Lets say I get spam for product xyz. Instead of trying to track the spammers why not go directly to company xyz and roast them. I me they obviously are paying spammers because the spamemrs are in it for the money and don't give away their, ugh, services.
Why not hold compnay xyz accountable for the actions of their "agents" acting on their behalf?
If we start slapping some serious fines on the companies that pay the spammers it destroys the financial incesntive to use them...
Ar you sure that you want to go after the companies?
i doubt adobe/MS is fronting the marketing budjets for software pirates....
although I'm pretty sure you knew that already.
those aren't the companies sending you the spam
the company offering you those products is doing so most likely illegally, click on a link where those things are sold and THAT is the company that needs to be drilled, not MS or adobe.
heck yes, bring those sites and advertisers DOWN
Valis
Read what No_Ax_to_Grind suggested.
I think yiou should read it again.
If my local car dealer sends me spam I want his butt, not GMs.
I don't care who it is
They would just go offshore
Its just like TV, we have been spammed for years, unfortunately now we have to actually do something besides change the channel.

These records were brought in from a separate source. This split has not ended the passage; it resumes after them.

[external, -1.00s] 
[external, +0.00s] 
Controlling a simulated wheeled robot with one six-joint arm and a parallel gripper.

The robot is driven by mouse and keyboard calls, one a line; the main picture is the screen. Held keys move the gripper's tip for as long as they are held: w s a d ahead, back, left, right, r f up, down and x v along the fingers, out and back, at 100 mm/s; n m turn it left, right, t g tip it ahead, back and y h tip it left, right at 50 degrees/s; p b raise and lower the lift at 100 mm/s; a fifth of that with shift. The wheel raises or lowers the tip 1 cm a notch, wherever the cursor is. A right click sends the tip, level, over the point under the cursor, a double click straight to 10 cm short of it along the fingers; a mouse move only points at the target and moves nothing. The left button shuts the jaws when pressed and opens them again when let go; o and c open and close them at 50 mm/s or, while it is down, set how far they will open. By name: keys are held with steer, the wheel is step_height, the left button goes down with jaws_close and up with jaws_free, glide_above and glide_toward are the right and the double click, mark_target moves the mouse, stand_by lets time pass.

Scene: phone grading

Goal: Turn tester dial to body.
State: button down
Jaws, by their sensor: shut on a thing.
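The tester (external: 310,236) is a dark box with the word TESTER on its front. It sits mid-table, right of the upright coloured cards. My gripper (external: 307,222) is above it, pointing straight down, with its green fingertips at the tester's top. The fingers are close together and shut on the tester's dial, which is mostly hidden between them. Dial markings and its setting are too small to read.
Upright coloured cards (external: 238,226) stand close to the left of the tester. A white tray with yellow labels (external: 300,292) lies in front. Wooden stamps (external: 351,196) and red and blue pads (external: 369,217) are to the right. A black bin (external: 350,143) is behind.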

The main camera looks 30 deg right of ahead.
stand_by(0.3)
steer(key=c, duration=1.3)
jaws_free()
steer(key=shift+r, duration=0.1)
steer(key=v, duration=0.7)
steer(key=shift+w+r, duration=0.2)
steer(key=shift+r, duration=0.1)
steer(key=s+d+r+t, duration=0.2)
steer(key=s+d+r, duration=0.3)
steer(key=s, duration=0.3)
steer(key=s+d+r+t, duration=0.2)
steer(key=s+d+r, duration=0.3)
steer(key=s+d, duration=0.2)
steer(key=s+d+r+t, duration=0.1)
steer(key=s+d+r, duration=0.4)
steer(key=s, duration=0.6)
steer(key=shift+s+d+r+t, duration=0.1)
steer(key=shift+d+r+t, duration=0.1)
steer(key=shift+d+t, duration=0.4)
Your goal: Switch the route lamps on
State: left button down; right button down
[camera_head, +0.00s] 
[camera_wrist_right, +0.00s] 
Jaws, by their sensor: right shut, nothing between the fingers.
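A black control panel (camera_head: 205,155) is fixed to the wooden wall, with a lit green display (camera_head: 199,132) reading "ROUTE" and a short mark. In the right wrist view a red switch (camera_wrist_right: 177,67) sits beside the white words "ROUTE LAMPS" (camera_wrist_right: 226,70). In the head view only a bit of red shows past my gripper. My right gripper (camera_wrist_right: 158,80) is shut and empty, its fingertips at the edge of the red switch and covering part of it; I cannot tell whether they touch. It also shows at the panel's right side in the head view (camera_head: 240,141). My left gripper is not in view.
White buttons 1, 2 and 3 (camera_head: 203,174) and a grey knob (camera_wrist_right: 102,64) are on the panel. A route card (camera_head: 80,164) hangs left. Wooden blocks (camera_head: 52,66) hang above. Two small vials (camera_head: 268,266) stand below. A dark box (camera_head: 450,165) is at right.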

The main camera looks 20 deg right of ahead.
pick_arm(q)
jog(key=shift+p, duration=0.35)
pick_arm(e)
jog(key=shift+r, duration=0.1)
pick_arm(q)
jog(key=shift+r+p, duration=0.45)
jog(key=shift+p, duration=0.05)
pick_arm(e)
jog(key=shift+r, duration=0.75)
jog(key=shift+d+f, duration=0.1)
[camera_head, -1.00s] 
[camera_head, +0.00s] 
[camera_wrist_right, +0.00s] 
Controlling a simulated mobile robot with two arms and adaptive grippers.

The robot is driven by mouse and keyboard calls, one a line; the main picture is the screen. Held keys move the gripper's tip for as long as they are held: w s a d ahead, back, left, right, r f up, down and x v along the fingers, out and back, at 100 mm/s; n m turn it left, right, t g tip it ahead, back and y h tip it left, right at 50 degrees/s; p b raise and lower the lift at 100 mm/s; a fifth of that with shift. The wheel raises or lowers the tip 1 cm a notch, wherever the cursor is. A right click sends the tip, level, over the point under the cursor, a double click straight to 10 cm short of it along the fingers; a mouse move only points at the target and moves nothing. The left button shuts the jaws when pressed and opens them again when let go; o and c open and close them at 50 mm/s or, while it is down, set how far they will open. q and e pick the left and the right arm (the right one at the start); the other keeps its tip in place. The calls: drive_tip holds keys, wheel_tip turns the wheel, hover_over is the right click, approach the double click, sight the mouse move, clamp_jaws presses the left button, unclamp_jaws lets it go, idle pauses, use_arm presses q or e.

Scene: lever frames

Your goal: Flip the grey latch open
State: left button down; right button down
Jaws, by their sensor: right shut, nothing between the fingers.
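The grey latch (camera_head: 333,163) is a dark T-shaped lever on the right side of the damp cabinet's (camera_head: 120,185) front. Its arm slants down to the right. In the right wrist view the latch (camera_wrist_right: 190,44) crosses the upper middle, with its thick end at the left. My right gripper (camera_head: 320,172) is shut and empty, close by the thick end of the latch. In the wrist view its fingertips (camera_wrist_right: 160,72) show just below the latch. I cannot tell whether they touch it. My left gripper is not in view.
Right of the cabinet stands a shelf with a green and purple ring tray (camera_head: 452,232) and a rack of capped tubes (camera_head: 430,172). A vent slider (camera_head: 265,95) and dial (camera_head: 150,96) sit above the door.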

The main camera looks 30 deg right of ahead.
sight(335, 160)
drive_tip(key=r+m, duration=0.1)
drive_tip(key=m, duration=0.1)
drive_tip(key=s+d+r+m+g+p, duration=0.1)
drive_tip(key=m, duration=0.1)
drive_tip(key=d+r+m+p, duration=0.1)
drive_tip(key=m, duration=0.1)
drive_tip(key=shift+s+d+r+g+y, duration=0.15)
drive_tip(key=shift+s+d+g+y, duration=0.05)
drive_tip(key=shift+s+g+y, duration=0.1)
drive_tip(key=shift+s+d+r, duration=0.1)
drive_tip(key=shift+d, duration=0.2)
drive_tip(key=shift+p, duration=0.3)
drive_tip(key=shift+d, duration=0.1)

I would say, block their servers with RBL's or directly, block them via your firewall and walk away. I agree that these people are just annoying, but they have to make a penny without getting out of their chair somehow and this is how they do it. Heck, i wish i got into this earlier, i would make millions by now :P
Not really...
But what about these?
Who do you go after in those cases?
Who is selling the stock?
RE: Who is selling the stock?
I mean they have links right?[/i]
The ones I get? No. They contain a GIF image which contains an image of the Spam's "message" at the top of the email, and a whole pot full of sentence fragments at the bottom. No URLs.
I suppose you could trace the origin of the GIF if it's linked back to an image server, but I've never tried to do it.
One problem..
Again, go back against the SELLER
YES...go against the manufacturer
Some plead ignorance....do NOT believe them...they can stop it if they want.
Because that would fall a step short..
I've said that forever
Every company KNOWS where their advertising funds go, they do not just hand a check to someone and say advertise. there are presentations or at the very least a campaign outline presented to the people who sign the checks, so they know where it's going.
Spammers are hired, if spamming is illegal, then the people who hired them are no different.
If I get spam for some product, I know the manufacturer, or their paid representative had a hand in it somewhere, and I make it a point to NOT buy products I have seen in spam.
ken.
10 to 15 yeears late to the game!
Time will tell.
LMAO
Yeah? You mean like you?
Since 90% of what I get is spam, it is already filtered!